Collected data entries
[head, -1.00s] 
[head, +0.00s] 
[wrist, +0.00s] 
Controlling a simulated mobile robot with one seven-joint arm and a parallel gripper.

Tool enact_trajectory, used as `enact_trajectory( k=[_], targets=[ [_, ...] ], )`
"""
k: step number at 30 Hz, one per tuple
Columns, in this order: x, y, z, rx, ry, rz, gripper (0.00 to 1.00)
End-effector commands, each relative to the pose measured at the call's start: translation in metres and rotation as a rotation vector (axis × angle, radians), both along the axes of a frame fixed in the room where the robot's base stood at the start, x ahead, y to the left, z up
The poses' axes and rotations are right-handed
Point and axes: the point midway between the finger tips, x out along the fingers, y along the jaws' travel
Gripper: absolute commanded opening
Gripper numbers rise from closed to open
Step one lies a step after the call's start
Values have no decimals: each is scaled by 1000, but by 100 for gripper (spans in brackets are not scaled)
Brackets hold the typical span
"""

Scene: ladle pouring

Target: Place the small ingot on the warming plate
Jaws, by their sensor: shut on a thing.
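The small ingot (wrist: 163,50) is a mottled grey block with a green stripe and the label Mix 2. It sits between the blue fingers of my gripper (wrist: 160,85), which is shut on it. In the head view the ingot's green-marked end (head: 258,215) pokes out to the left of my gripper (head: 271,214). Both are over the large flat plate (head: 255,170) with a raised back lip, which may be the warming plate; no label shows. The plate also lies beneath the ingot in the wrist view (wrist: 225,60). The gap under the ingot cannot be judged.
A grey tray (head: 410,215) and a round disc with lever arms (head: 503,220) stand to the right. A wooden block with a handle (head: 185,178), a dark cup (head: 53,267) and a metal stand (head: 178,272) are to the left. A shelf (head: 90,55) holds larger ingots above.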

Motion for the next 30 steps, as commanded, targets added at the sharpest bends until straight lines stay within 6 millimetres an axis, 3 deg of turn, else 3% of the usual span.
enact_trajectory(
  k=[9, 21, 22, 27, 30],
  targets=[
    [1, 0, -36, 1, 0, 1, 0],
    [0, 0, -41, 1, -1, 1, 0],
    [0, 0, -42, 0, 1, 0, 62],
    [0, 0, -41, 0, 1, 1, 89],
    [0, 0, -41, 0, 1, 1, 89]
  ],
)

--

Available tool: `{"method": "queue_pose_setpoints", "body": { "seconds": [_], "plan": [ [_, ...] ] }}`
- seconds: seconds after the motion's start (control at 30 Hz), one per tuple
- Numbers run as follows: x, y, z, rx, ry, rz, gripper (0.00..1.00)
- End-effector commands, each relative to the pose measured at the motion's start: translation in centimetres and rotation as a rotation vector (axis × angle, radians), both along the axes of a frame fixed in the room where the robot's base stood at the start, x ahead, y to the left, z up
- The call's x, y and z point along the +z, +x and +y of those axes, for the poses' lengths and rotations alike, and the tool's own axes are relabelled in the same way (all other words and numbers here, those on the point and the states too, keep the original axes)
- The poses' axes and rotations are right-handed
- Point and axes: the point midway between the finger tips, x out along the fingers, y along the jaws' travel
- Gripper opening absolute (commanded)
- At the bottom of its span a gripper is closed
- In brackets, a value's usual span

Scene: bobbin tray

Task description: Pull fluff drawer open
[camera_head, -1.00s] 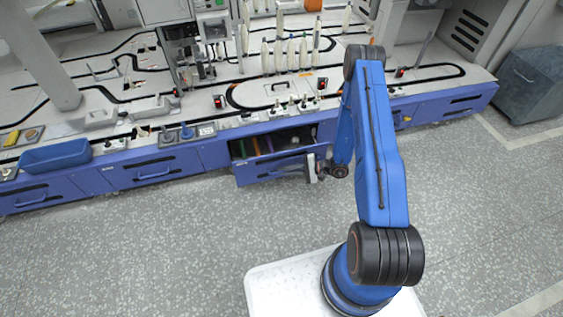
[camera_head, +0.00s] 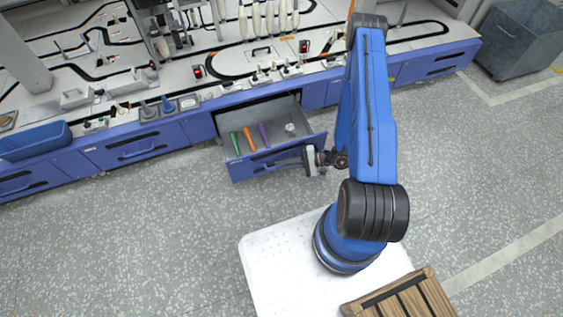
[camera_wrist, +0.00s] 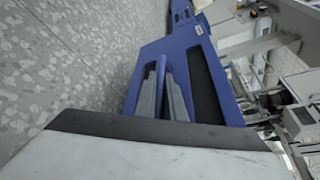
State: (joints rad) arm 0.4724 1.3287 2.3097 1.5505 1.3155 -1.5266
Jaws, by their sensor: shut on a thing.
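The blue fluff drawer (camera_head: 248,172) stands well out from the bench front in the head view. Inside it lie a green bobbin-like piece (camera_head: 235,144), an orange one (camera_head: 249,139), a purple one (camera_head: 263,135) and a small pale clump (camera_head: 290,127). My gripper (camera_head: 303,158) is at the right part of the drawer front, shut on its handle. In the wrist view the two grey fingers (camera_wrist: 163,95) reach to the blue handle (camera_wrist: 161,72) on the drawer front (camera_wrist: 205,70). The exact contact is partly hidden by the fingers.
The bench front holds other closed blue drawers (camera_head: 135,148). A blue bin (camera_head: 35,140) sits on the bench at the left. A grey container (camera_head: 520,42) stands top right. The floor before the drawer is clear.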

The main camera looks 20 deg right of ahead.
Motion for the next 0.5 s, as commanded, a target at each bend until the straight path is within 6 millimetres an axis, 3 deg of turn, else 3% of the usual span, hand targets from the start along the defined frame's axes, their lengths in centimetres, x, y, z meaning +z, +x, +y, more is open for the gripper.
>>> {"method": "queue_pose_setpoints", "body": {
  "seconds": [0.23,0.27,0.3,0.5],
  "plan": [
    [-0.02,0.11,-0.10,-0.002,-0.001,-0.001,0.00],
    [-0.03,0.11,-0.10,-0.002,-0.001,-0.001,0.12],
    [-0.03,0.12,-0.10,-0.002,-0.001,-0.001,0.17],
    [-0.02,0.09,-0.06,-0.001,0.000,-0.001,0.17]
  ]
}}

Job
Everything from the line that contains "[head, -1.00s]" to the line that contains "k: step number at 30 Hz, one per tuple" must be transcribed exactly, both end lines included.

Result for this exercise
[head, -1.00s] 
[head, +0.00s] 
[wrist, +0.00s] 
Controlling a simulated mobile robot with one seven-joint arm and a parallel gripper.

Tool enact_trajectory, used as `enact_trajectory( k=[_], targets=[ [_, ...] ], )`
"""
k: step number at 30 Hz, one per tuple

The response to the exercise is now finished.